MRO needs rise in logistics and transportation
Jim Haughey, Director of economics for Reed Business Information -- Industrial Distribution, 12/15/2004
MRO opportunities in logistics and transportation are being improved by soaring logistics costs, strained capacity in freight transportation and terminals, and more intense use of warehouses. Logistics operations are reactivating equipment and facilities mothballed in 2001, paying more attention to maintenance with higher replacement costs and quickly adding capacity that will need MRO support.
Logistics costs have soared since early 2004, following three years of near-zero inflation. Less-than-truckload freight rates have increased 7 percent since April. Full truckload rates are up only 4 percent, as many annual contracts have not yet been renewed since diesel fuel prices increased more than 30 percent. Rail, air, ocean and parcel rates have increased similarly. Short-term interest rates to finance inventories have doubled over the same period. Materials handling equipment prices are up 4 percent and still rising strongly. Truck trailer prices are 9 percent higher.
This inflation surge was largely due to sharply higher oil and steel prices. The temporary physical shortages that caused prices to soar are now over. Diesel prices will decline 10 percent to 15 percent next year, but no rollback in steel prices is likely. Together with higher demand in a strong economic recovery, logistics inflation will ease from 2004 but will not return to the zero inflation experienced in 2001-03.
Freight carriers are grudgingly adding capacity so they can keep their suddenly higher margins. This keeps pressure on logistics prices and slows deliveries, requiring more safety inventory to be kept. Motor freight operators are also delaying equipment purchases because of a severe driver shortage. Driver wages have shot up 6 percent to 7 percent, but the number of 20-34 year old males is at a demographic low point. Military reserve units and civilian defense contractors have sent 100,000 people from this labor pool out of the country, and construction contractors have hired more than 100,000 people this year.

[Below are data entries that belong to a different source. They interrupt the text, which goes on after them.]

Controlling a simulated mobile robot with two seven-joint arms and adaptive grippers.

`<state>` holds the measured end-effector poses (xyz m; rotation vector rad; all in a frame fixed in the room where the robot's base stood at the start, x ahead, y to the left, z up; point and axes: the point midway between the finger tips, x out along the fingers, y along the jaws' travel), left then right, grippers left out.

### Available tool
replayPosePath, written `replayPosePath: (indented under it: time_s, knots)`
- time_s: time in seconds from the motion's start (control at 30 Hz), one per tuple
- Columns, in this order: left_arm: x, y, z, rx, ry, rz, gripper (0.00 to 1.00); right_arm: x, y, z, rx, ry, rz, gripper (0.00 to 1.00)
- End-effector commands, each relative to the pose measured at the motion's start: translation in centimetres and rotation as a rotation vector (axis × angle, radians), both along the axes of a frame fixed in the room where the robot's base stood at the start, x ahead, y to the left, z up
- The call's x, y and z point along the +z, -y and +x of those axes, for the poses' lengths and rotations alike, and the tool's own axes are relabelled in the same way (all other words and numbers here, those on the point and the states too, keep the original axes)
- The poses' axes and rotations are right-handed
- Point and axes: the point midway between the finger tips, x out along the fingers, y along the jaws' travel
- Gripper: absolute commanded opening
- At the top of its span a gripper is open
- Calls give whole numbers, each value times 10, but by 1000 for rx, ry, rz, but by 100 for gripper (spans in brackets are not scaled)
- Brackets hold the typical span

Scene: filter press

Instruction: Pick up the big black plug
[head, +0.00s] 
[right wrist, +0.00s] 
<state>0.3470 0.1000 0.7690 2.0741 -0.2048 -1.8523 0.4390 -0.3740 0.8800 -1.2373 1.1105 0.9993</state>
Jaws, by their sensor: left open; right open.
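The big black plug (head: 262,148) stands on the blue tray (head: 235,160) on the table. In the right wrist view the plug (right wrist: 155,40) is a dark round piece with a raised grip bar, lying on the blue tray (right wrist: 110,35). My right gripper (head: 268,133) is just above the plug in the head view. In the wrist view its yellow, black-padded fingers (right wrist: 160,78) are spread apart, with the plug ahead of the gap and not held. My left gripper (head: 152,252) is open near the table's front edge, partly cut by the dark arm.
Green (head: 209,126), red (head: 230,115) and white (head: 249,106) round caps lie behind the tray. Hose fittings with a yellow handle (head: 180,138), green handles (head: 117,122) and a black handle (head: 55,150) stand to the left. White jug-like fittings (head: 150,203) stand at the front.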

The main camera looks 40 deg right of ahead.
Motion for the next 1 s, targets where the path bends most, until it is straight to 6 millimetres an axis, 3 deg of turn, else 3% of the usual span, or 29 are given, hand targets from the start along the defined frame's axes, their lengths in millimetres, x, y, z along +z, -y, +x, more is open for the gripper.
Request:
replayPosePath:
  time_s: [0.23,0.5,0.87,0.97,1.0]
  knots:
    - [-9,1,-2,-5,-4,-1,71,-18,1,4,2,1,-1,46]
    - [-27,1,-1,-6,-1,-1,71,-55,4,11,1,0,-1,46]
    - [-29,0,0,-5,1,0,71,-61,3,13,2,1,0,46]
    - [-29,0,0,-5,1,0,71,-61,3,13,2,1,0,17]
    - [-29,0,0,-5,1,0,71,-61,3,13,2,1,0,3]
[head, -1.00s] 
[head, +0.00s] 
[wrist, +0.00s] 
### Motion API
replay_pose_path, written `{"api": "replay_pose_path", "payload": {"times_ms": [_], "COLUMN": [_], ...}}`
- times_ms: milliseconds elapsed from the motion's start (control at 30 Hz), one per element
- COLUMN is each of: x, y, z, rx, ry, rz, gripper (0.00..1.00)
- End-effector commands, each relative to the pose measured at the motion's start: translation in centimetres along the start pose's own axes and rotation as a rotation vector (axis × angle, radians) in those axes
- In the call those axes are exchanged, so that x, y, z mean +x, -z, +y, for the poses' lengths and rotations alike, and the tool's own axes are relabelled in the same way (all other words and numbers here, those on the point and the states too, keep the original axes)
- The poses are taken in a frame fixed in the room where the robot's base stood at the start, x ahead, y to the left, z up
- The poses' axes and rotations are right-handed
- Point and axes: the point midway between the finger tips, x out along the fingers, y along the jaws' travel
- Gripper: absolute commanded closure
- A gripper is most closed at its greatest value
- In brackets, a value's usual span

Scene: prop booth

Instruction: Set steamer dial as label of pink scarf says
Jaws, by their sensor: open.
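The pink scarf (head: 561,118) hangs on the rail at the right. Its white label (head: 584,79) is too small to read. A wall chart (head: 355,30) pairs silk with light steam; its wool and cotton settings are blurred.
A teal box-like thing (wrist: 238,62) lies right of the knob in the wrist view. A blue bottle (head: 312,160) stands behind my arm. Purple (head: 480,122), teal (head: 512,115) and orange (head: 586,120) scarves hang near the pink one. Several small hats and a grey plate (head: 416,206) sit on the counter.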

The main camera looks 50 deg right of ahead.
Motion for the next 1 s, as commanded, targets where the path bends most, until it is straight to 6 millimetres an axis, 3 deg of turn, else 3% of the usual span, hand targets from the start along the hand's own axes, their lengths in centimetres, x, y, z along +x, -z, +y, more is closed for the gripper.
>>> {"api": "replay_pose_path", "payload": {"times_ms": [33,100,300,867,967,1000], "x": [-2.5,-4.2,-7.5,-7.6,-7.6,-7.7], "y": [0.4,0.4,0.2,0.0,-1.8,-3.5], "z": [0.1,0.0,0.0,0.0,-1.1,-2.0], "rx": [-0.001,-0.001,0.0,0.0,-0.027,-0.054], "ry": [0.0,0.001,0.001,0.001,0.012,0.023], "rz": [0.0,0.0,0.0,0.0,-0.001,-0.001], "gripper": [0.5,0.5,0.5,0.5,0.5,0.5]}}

Ocean ports, air cargo operations and rail intermodal freight service are all experiencing similar barriers to expansion. Shippers report a significant deterioration in freight service availability. Rising freight rates and delayed deliveries will persist through 2005.
Warehousing has not yet experienced as intense inflation and capacity problems, but the warehouse space market will tighten in 2005. The goods share of GDP will expand 5.1 percent in 2005, much faster than the expected 1 percent to 2 percent gain in warehouse space. Materials handling managers increased equipment purchases, especially industrial trucks, by 15 percent in 2004 and will add 10 percent more equipment in 2005 to handle more inventory per square foot. But nearly half of the added spending is to cover higher equipment prices, and much of the rest is to replace equipment retired in 2001-03, so the stock of equipment will be lean relative to inventory into 2006.